I understand your position as a member of our military. I understand the support you give the Comander in Chief, that which you are expected to give, what you are trained to give and is consitently given. I also know that such respect and support is not one given of total free choice, it is imbedded into you through years of training.

With your remarks about the Liberal government, you cant tell me that you would have refused a direct order from Chretien, as former Commander in Chief to go into battle in Afghanistan any less than the Americans are doing in Iraq with Bush.

I am sure that you must agree, as Citizens, we have more fredom of choice and speech than you do as a person serving our military within the confines of your job.

Every true soldier follows his leader. Napoleon showed his command over his troops by ordering a whole division to their death by riding their horses over a cliff. However that doesnt make it right.

In fact the Americans are less safe for having gone into Iraq than they were before the invasion as they no longer have the support of the majority of the world that they had immediately following 2001.

Most of those who supported the US in 2001 dont any longer. Those that tolerated the US now hate the US.
Those that hated the US, hate them even more. How then does that make the US a safer place to live? How are George's daughters safer? I think they are now at more at risk than they were in 2000.

Today, there are fewer places that Americans can and will travel to safely outside of the US, including Canada.
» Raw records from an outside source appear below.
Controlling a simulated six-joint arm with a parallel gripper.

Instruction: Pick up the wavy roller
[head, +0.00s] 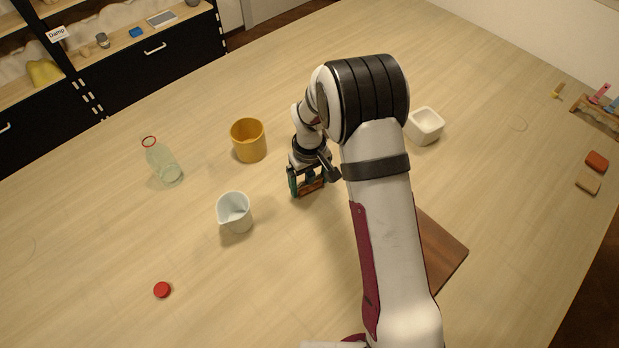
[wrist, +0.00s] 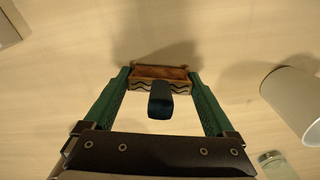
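The wavy roller (wrist: 160,83) is a reddish-brown block with a dark zigzag line along its near side and a dark blue handle (wrist: 160,100) pointing toward the wrist camera. My gripper (wrist: 160,78) has green fingers, one at each end of the roller, with no clear gap at either end. It appears shut on the roller. In the head view my gripper (head: 307,191) is low over the middle of the table, right of the white pitcher, with the brown roller (head: 311,186) between its fingers. I cannot tell whether the roller touches the table.
A white pitcher (head: 235,213) and a yellow mug (head: 248,141) stand left of my gripper. A glass bottle (head: 163,161) and a red cap (head: 162,290) are farther left. A white square bowl (head: 425,127) and a brown board (head: 440,255) lie right, partly behind my arm.

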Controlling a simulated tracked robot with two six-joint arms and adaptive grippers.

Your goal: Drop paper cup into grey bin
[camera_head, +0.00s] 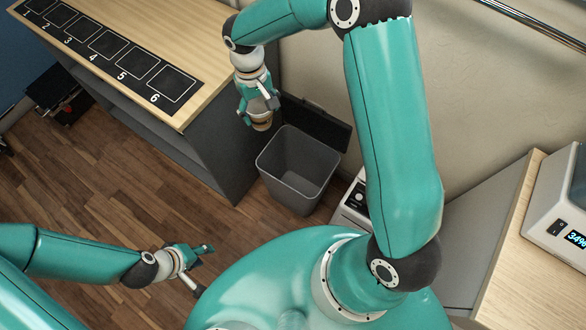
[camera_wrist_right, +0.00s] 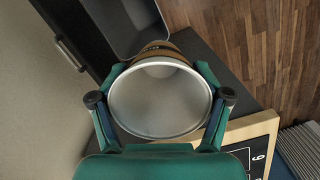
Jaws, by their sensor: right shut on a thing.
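The paper cup (camera_wrist_right: 160,97) fills the middle of the right wrist view, its wide round opening towards the camera and a brown band on its side. My right gripper (camera_head: 261,110) is shut on the cup, one finger on each side of it. In the head view, the cup (camera_head: 262,124) shows only as a small part below the fingers. The grey bin (camera_head: 299,163) stands open on the floor, just right of and below the cup, its dark lid (camera_head: 315,122) raised at the back. My left gripper (camera_head: 205,268) is open and empty over the floor.
A wooden counter (camera_head: 185,40) with a numbered black strip (camera_head: 110,55) stands left of the bin, its dark side close to the cup. A white device (camera_head: 352,203) stands right of the bin. Another wooden top (camera_head: 505,260) with a white machine (camera_head: 565,205) is at the right.

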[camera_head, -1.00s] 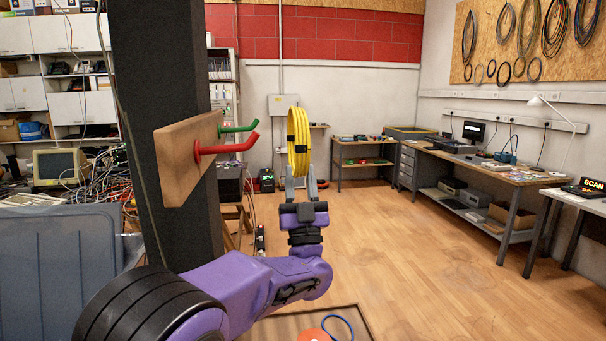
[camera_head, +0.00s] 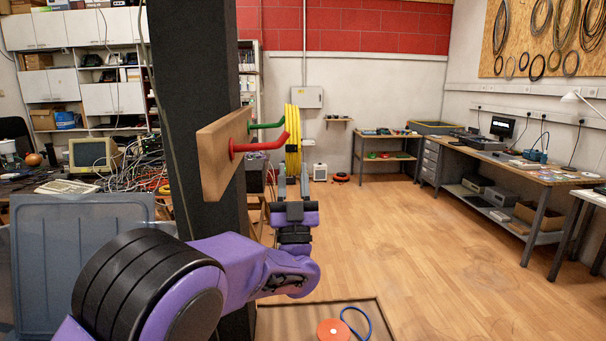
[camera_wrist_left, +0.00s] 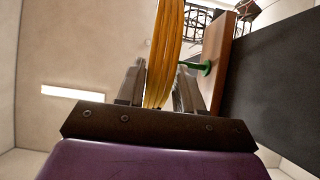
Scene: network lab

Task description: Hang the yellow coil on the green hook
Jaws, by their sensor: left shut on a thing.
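The yellow coil (camera_head: 293,140) is held upright in my left gripper (camera_head: 293,185), which is shut on its lower part. The coil also shows between the fingers in the left wrist view (camera_wrist_left: 165,55). The green hook (camera_head: 268,125) sticks out to the right from a wooden board (camera_head: 212,165) on a dark post. Its tip appears close to the coil in the head view; whether they touch, I cannot tell. In the left wrist view the green hook (camera_wrist_left: 200,66) is just right of the coil. My right gripper is not in view.
A red hook (camera_head: 262,145) on the same board is nearer the camera than the green one, and its tip overlaps the coil's edge in the picture. The dark post (camera_head: 195,70) stands left of the coil. A low tray with an orange disc (camera_head: 333,329) lies below. Open floor is at right.
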So if Americans can only feel safe within their own borders, then it is imprisonment that they choose and not freedom. They are imprisoned within the confines of their borders which have increased amounts of security being added daily.

It is now more difficult for Americans to get in and to get out of the US. Does this all not sound familiar? Is history repeating itself?

I for one dont hate Americans, I never have. There is however a separation between man and government.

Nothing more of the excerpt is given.